Export companies are re-routing shipments to east and Gulf coast ports in the US as a result of a protracted labour dispute between shipping companies and west coast port union workers. Up to $2bn in exports are estimated to have been lost per day with severe damage to business as 29 west coast ports partially shut in recent weeks.

The ports, including Los Angeles and Long Beach, the country’s busiest, are currently operating at 50% to 60% capacity and are backlogged with more than 30 unloaded cargo vessels and counting. This means delayed production lines, increased shipping and airfreight rates for international exporters, and massive losses for local exporters, who are losing hundreds of thousands of dollars a week.


US west coast ports handle about half the country’s maritime trade and roughly 70% of its imports from Asia. As a result of this slowdown, which has been intensifying since the labour dispute began nine months ago, east coast ports have picked up a larger volume of twenty-foot equivalent units (TEUs) – the technical term for shipping containers – coming from international exporters through the Panama Canal.

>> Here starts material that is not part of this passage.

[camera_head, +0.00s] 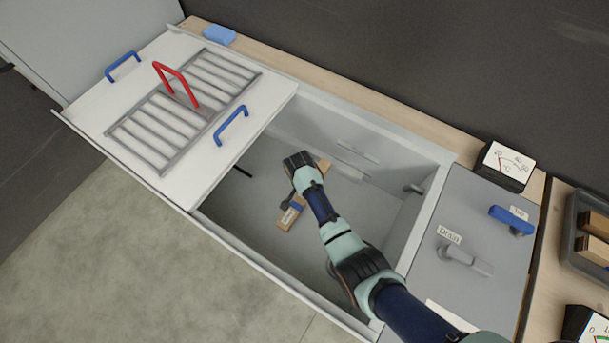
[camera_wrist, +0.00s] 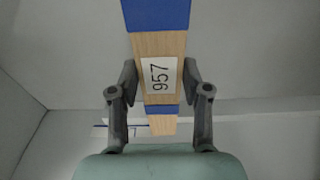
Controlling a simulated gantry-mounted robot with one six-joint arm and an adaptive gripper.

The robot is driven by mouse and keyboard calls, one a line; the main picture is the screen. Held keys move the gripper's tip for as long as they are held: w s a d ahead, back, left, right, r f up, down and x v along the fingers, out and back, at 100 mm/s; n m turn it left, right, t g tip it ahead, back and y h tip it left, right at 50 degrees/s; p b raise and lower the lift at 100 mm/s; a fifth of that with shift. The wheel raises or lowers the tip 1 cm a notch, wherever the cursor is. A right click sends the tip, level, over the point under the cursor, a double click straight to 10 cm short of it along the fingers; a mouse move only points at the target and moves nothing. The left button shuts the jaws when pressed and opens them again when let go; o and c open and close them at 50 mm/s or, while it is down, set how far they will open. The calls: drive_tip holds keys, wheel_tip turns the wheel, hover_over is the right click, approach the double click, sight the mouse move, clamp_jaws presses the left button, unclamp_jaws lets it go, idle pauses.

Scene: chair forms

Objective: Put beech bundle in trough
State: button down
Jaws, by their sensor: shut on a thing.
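The beech bundle (camera_head: 291,216) is a pale wooden length with blue bands. My gripper (camera_head: 289,199) reaches down inside the grey open trough (camera_head: 402,158) and is shut on the bundle; both fingers also show in the wrist view (camera_wrist: 159,82). My wrist hides the bundle's middle in the head view. I cannot tell whether the bundle touches the trough floor.
A white lid (camera_head: 150,85) with a slatted rack (camera_head: 185,110), a red handle (camera_head: 177,82) and blue handles lies left of the opening. Right are a panel with a Drain lever (camera_head: 467,261), a blue-handled valve (camera_head: 512,219), a gauge (camera_head: 504,165) and a dark crate (camera_head: 573,240) of wood.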

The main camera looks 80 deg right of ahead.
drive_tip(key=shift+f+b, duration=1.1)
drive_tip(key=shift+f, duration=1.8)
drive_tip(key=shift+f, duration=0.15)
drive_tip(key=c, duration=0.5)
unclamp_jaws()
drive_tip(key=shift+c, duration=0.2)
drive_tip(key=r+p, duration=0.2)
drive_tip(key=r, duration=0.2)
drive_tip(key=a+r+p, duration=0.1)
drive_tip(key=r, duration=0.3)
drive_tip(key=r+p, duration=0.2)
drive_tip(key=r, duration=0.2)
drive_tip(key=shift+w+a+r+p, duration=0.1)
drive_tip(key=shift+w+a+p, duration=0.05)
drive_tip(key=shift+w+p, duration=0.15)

Kurt Strasmann, senior managing director at Port Logistics Group, told fDi: “This did not happen overnight. Shippers of containers are aware of this slowdown and have been since it began, and they are diverting to other ports for diversity and reliability.”

East coast ports have grown by 7.9% in terms of TEU counts over the past year, while western ports have grown by about 3.2%. In December alone, east coast ports gained 11.3% in TEU volume, while the west coast gained 4.9%. Without the slowdown, west coast growth would have been significantly larger.

In the long term, Mr Strasmann said, west coast ports will lose some business to a few of the east coast ports, particularly the ports of Miami, Savannah, Charleston and Houston. “You simply can’t run a business with this kind of volatility – the costs are too high to the business and the consumer. The businesses will find other locations.”

The slowdown is affecting numerous sectors, particularly agriculture, manufacturing and retail. Companies exporting perishable goods are facing painful losses, while many Asian manufacturers, such Japanese carmaker Honda, are being forced to delay their output in plants across the US because materials have not entered the country.

But while east coast ports have seen an increase in activity and TEU, the effect is more short-term than long-term, said Mr Strasmann. This is because the western seaboard has a built-in advantage – huge population demand in a strategic location, where 50% of imported goods stay in the area. And for exports coming from Asia, southern Californian ports are still the fastest and most efficient in the world, location-wise. This, despite political disputes, will not change.

“We will lose a percentage of customers to the east coast. That is inevitable,” noted Mr Strasmann. “In the short term, this will be very painful. We will see ripple effects throughout our regional and national economies. But in the long term, I think we will be fine.” 

The International Longshore and Warehouse Union, which represents dockworkers, and the Pacific Maritime Association, which works on behalf of the shipping companies operating within these ports, have been unable to agree a new labour contract.

Federal labour secretary Tom Perez has been sent by president Obama to break the gridlock, which some say could escalate to a full strike if not solved soon. West coast ports carried out a 10-day shutdown in 2002, which cost the US economy an estimated $1bn per day.